--- Information supplied ---

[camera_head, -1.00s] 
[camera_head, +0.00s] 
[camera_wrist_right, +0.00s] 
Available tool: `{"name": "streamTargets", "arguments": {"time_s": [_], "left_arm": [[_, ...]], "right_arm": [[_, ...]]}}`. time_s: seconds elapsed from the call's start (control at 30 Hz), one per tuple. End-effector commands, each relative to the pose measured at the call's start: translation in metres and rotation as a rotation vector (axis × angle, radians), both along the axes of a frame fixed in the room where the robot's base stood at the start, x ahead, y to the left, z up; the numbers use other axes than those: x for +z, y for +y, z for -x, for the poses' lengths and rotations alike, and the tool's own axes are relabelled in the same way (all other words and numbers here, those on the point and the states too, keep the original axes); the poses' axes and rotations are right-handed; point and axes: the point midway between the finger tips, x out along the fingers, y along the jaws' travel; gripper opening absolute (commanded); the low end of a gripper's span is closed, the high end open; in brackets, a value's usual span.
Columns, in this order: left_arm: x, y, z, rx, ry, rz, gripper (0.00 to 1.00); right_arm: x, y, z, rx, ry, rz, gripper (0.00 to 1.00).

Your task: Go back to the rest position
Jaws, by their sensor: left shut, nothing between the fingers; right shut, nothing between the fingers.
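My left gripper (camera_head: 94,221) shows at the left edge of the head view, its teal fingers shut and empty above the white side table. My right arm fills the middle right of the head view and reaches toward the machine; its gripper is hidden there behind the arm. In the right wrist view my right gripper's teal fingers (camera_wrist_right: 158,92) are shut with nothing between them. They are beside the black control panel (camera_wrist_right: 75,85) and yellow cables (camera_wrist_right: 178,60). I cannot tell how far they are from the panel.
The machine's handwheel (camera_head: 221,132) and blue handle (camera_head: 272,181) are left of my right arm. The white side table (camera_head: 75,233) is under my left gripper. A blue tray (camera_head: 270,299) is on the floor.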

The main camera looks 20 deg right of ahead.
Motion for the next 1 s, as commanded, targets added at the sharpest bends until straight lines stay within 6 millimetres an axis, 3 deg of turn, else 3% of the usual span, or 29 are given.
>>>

---

**Exercise description**
Quote verbatim the opening lines of the listing above, ending with the line where "[camera_wrist_right, +0.00s]" appears; include both endpoints and nothing more.

**The completed task**
[camera_head, -1.00s] 
[camera_head, +0.00s] 
[camera_wrist_right, +0.00s] 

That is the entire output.